* **Aim**
Output every line of the material exactly, omitting images.
====
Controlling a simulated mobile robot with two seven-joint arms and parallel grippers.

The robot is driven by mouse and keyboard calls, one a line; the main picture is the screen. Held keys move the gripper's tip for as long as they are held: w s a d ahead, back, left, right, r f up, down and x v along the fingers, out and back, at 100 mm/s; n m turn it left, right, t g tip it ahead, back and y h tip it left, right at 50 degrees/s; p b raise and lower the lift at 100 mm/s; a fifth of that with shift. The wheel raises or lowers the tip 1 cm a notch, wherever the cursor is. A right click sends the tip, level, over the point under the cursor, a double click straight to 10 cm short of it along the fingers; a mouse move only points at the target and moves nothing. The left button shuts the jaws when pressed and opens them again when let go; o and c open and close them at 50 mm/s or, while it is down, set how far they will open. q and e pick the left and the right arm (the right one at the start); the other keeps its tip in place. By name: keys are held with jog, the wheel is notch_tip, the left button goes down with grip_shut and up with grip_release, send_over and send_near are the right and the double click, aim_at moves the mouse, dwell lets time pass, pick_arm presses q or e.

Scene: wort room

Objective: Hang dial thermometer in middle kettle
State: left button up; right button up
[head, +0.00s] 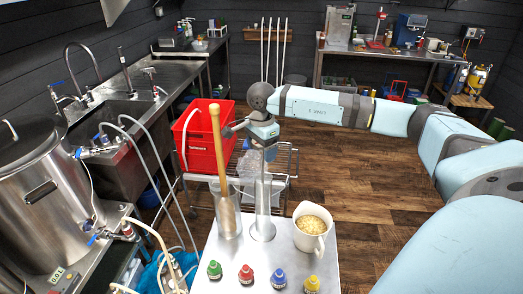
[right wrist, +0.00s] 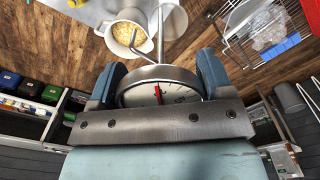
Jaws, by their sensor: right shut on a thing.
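My right gripper (head: 262,135) is above the small metal table. It is shut on the dial thermometer (right wrist: 160,94), whose round white face with a red needle sits between the two fingers in the right wrist view (right wrist: 158,80). A thin bent metal piece sticks out beside the dial. In the head view the dial is mostly hidden by the gripper. A slim upright holder with a round base (head: 262,232) stands directly below; I cannot tell whether the stem is still inside it. A large steel kettle (head: 40,205) stands at the left edge. No other kettle shows clearly. My left gripper is out of view.
The small table (head: 258,262) also holds a clear cylinder (head: 228,220) with a wooden paddle, a white jug of grain (head: 312,243) and several colour-capped bottles. A red crate (head: 205,140) on a wire cart stands behind. Hoses hang between kettle and table. Wooden floor is free at right.

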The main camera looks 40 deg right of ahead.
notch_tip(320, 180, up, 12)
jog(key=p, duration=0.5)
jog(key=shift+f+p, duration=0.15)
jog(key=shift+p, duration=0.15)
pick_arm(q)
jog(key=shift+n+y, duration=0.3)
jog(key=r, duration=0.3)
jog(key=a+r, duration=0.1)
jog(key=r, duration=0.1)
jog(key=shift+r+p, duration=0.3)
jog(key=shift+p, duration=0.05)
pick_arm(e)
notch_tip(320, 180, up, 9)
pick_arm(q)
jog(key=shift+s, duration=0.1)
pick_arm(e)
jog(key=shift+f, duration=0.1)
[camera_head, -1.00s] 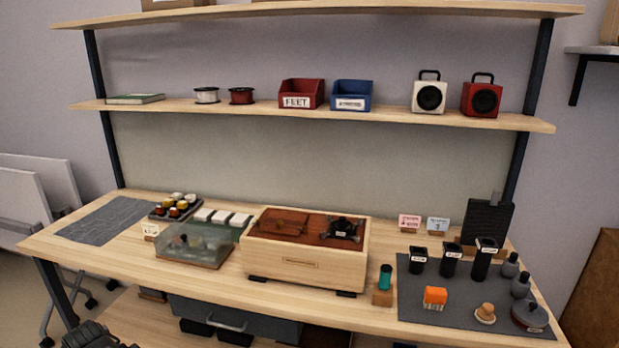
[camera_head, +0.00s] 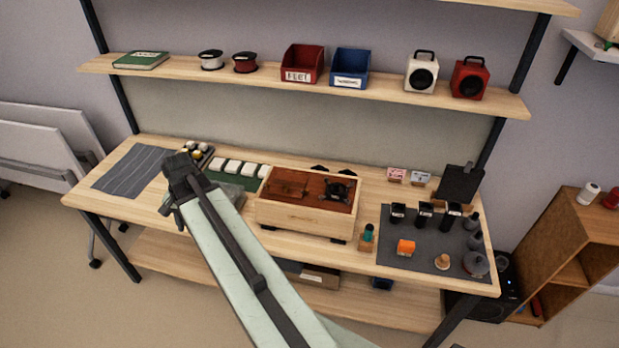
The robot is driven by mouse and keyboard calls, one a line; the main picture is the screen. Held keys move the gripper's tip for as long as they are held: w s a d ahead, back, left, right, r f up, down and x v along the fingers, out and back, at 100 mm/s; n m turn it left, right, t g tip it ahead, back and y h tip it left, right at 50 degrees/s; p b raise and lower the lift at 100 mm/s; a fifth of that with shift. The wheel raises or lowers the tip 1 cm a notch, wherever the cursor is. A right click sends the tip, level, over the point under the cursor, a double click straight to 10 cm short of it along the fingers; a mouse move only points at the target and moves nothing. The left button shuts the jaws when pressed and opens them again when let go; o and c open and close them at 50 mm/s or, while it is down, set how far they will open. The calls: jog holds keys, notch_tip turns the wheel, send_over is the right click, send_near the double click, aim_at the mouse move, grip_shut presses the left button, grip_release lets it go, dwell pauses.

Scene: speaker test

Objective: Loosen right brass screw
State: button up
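A pale wooden box (camera_head: 300,217) with a reddish-brown top panel (camera_head: 318,189) sits on the middle of the workbench. A dark metal mechanism (camera_head: 338,190) is on the right of the panel, and a small brownish fitting (camera_head: 290,187) is on its left. I cannot make out any brass screw at this size. My gripper (camera_head: 178,187) is at the end of my raised pale green arm, left of the box in the picture and apart from it. Its fingers are dark and small, so I cannot tell whether they are open. My arm hides part of the bench left of the box.
A teal-handled tool (camera_head: 368,233) stands in a wooden block right of the box. A dark mat (camera_head: 425,257) holds black cups, an orange item (camera_head: 406,247) and grey weights. White blocks (camera_head: 235,168) lie left of the box. A shelf (camera_head: 300,85) runs above.

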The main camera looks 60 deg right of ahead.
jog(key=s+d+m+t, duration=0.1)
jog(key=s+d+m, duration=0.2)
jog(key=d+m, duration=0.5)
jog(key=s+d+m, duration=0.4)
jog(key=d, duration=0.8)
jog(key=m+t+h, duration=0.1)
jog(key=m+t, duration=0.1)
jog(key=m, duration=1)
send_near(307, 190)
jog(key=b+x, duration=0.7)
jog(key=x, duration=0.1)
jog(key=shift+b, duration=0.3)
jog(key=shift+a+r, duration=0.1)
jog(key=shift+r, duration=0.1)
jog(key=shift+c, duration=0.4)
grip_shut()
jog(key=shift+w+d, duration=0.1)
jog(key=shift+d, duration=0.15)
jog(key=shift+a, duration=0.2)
====
* **Solution to the exercise**
Controlling a simulated mobile robot with two seven-joint arms and parallel grippers.

The robot is driven by mouse and keyboard calls, one a line; the main picture is the screen. Held keys move the gripper's tip for as long as they are held: w s a d ahead, back, left, right, r f up, down and x v along the fingers, out and back, at 100 mm/s; n m turn it left, right, t g tip it ahead, back and y h tip it left, right at 50 degrees/s; p b raise and lower the lift at 100 mm/s; a fifth of that with shift. The wheel raises or lowers the tip 1 cm a notch, wherever the cursor is. A right click sends the tip, level, over the point under the cursor, a double click straight to 10 cm short of it along the fingers; a mouse move only points at the target and moves nothing. The left button shuts the jaws when pressed and opens them again when let go; o and c open and close them at 50 mm/s or, while it is down, set how far they will open. q and e pick the left and the right arm (the right one at the start); the other keeps its tip in place. By name: keys are held with jog, the wheel is notch_tip, the left button goes down with grip_shut and up with grip_release, send_over and send_near are the right and the double click, aim_at moves the mouse, dwell lets time pass, pick_arm presses q or e.

Scene: wort room

Objective: Hang dial thermometer in middle kettle
State: left button up; right button up
[head, +0.00s] 
[right wrist, +0.00s] 
Jaws, by their sensor: right shut on a thing.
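My right gripper (head: 262,135) is above the small metal table. It is shut on the dial thermometer (right wrist: 160,94), whose round white face with a red needle sits between the two fingers in the right wrist view (right wrist: 158,80). A thin bent metal piece sticks out beside the dial. In the head view the dial is mostly hidden by the gripper. A slim upright holder with a round base (head: 262,232) stands directly below; I cannot tell whether the stem is still inside it. A large steel kettle (head: 40,205) stands at the left edge. No other kettle shows clearly. My left gripper is out of view.
The small table (head: 258,262) also holds a clear cylinder (head: 228,220) with a wooden paddle, a white jug of grain (head: 312,243) and several colour-capped bottles. A red crate (head: 205,140) on a wire cart stands behind. Hoses hang between kettle and table. Wooden floor is free at right.

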The main camera looks 40 deg right of ahead.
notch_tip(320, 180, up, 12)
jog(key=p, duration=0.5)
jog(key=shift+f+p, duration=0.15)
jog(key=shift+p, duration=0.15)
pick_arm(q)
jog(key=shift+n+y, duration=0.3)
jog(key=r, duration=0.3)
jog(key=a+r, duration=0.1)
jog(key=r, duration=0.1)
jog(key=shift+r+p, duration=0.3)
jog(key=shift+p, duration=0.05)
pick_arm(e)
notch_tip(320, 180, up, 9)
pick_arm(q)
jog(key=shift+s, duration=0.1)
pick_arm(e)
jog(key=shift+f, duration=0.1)
[camera_head, -1.00s] 
[camera_head, +0.00s] 
The robot is driven by mouse and keyboard calls, one a line; the main picture is the screen. Held keys move the gripper's tip for as long as they are held: w s a d ahead, back, left, right, r f up, down and x v along the fingers, out and back, at 100 mm/s; n m turn it left, right, t g tip it ahead, back and y h tip it left, right at 50 degrees/s; p b raise and lower the lift at 100 mm/s; a fifth of that with shift. The wheel raises or lowers the tip 1 cm a notch, wherever the cursor is. A right click sends the tip, level, over the point under the cursor, a double click straight to 10 cm short of it along the fingers; a mouse move only points at the target and moves nothing. The left button shuts the jaws when pressed and opens them again when let go; o and c open and close them at 50 mm/s or, while it is down, set how far they will open. The calls: jog holds keys, notch_tip turns the wheel, send_over is the right click, send_near the double click, aim_at the mouse move, grip_shut presses the left button, grip_release lets it go, dwell pauses.

Scene: speaker test

Objective: Loosen right brass screw
State: button up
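A pale wooden box (camera_head: 300,217) with a reddish-brown top panel (camera_head: 318,189) sits on the middle of the workbench. A dark metal mechanism (camera_head: 338,190) is on the right of the panel, and a small brownish fitting (camera_head: 290,187) is on its left. I cannot make out any brass screw at this size. My gripper (camera_head: 178,187) is at the end of my raised pale green arm, left of the box in the picture and apart from it. Its fingers are dark and small, so I cannot tell whether they are open. My arm hides part of the bench left of the box.
A teal-handled tool (camera_head: 368,233) stands in a wooden block right of the box. A dark mat (camera_head: 425,257) holds black cups, an orange item (camera_head: 406,247) and grey weights. White blocks (camera_head: 235,168) lie left of the box. A shelf (camera_head: 300,85) runs above.

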The main camera looks 60 deg right of ahead.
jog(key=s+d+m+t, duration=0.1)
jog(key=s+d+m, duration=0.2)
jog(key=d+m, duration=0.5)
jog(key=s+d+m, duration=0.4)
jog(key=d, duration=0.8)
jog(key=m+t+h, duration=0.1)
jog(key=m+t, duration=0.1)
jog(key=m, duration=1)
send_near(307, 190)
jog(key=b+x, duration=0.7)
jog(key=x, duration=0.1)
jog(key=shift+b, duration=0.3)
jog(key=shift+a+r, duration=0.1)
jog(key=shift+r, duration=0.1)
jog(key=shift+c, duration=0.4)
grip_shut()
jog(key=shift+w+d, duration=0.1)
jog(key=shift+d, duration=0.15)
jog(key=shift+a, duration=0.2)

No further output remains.